Ramaswamy described it as “disastrous” that “we are protecting against an invasion across somebody else’s border when we should use those same military resources to prevent … the invasion of our own southern border here in the United States of America.”

“We are driving Russia further into China’s hands, Ramaswamy continued. “The Russia-China alliance is the single greatest threat we face.”

The newcomer to the debate stage concluded with a catchphrase with a long political pedigree, but most recently associated with Trump. “I think that we have to put the interests of Americans first,” Ramaswamy said. “Secure our own border instead of somebody else’s. And the reality is this is also how we project strength and making America strong at home.”

Haley wasn’t the first candidate on the stage to push back against Ramaswamy — former Vice President Mike Pence and former New Jersey Gov. Chris Christie both struck first — but Haley may have drawn the sharpest contrast.

“First of all, the American president needs to have moral clarity. They need to know the difference between right and wrong,” Haley said. “They need to know the difference between good and evil. When you look at the situation with Russia and Ukraine, here you have a pro-American country that was invaded by a thug.”

Haley defended more aid to Ukraine as advancing American interests.

“So when you want to talk about what has been given to Ukraine, less than 3.5% of our defense budget has been given to Ukraine,” she said. “If you look at the percentages per GDP, 11 of the European countries have given more than the U.S.” (The United States spends considerably more on defense.)

The two sparred more about Russian President Vladimir Putin and China before Haley said, “You have no foreign policy experience and it shows.”

Experience with wars in Iraq and Afghanistan was partly what some GOP voters hoped to correct when they nominated Trump, who had similarly testy exchanges with the likes of Jeb Bush on these issues at a debate on the eve of winning Haley’s South Carolina.

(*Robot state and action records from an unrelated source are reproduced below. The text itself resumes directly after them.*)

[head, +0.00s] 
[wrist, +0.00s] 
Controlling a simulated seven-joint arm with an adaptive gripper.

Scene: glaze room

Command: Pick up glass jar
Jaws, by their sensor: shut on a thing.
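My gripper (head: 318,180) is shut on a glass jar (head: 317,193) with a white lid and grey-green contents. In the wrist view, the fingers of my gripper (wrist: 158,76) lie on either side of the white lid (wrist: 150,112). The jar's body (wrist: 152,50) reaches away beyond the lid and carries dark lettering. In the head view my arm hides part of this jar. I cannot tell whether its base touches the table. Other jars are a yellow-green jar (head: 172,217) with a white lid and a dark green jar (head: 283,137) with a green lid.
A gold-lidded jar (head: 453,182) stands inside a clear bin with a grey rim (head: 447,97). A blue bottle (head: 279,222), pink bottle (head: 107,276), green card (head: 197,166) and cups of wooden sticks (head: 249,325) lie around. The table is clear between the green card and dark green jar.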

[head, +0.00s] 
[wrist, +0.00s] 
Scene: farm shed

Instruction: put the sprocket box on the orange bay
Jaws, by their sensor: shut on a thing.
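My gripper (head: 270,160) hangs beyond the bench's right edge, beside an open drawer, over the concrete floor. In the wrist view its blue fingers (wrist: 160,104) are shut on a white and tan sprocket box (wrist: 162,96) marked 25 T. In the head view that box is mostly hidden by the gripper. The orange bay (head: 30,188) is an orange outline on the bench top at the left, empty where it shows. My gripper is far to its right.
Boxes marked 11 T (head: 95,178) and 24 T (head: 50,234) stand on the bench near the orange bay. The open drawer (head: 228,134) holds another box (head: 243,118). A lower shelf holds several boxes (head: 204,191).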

A CNN poll last month found 71% of Republicans opposed Congress authorizing new Ukraine aid, and 59% said the U.S. had already done enough.

Haley speaks often of a generational change in Republican leadership. She is 51 and was elected South Carolina governor before her 40th birthday, while Trump at 77 is old enough to take one of her proposed competency tests.

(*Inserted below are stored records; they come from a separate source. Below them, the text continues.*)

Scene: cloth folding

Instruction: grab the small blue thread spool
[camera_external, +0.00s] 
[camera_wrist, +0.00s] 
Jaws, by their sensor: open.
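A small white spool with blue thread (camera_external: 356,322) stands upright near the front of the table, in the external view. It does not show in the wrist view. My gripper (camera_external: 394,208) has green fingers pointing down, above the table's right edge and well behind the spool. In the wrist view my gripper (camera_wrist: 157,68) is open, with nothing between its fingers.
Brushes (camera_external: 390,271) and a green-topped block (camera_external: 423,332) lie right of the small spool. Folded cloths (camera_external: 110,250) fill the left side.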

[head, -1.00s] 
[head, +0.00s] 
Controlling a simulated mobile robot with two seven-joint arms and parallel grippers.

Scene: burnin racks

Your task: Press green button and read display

Ramaswamy is 38. But while he leans into recent Trumpian innovations on the GOP brand, Haley in many ways is a callback to George W. Bush and tries to root her conservatism even further back in Ronald Reagan. She quoted Margaret Thatcher on Wednesday night. Her 2020 Republican National Convention speech liberally paraphrased Jeane Kirkpatrick, Reagan’s ambassador to the United Nations.

Pence and Christie joined Haley in defending this vision of the GOP. Gov. Ron DeSantis (R-FL), the runner-up for the nomination in the vast majority of polls, is closer to Trump and Ramaswamy but more cautiously so on foreign policy.

“As president of the United States, your first obligation is to defend our country and its people,” DeSantis said. “And that means you’re sending all this money, but you’re not doing what we need to do to secure our own border.”

“We can do both at the same time,” Haley interjected. “And we can do both at the same time.”

Ramaswamy has come under fire for flip-flopping on Trump and many issues, while Haley and Pence both have better resumes for the White House because of jobs they received from the former president.

But Ramaswamy seeks continuity with Trump to the point where he is often dismissed as the Republican front-runner’s wingman, while Pence and Haley often criticize and suggest a need to move on from their old boss.

The businessman is a representative of the new populist Right that is questioning whether all the policies and rhetoric that whipped stagflation and won the Cold War still apply to today’s economy, culture war, and a rising China that was not liberalized by globalization during the 1990s.

Other prominent voices from this perspective include Tucker Carlson, the former Fox News host on whose show Trump appeared rather than participate in the debate, and Sen. J.D. Vance (R-OH). The Heritage Foundation took steps in this direction with an ad hitting Ukraine aid during the debate preshow.

The GOP coalition is also changing. Republican voters are now more blue-collar and working-class than in the past. The party has strained relations with its business wing. West Virginia has gone from one of the bluest states in the country dating back to the New Deal to arguably the reddest, voting twice for Trump by 40 points.

To these conservatives, it’s no longer “morning in America.”

“We’re in the middle of a national identity crisis,” Ramaswamy said, adding that “the reason we have that mental health epidemic is that people are so hungry for purpose and meaning, at a time when family, faith, patriotism, hard work have all disappeared.”

“Our country is in decline,” DeSantis said. “This decline is not inevitable. It’s a choice. We need to send Joe Biden back to his basement and reverse American decline.”

Then there was Trump’s first inaugural address, often described as the “American Carnage” speech.

“We’ve defended other nations’ borders while refusing to defend our own,” he said in 2017. “And spent trillions and trillions of dollars overseas, while America’s infrastructure has fallen into disrepair and decay. We’ve made other countries rich while the wealth, strength and confidence of our country has dissipated over the horizon.”

Some Trump allies believe he didn’t do enough to break with past Republican administrations, governing the next two years in partnership with Senate Republican Leader Mitch McConnell (R-KY) and then-House Speaker Paul Ryan.


That partnership is now conclusively over. Former deputies Pence and Haley are running against him. And the next two highest polling candidates below the former president in the RealClearPolitics national average, DeSantis and Ramaswamy, are running more as Trump Republicans than they are.

Trump’s populist rebranding of the GOP is on the ballot next year as much as he is.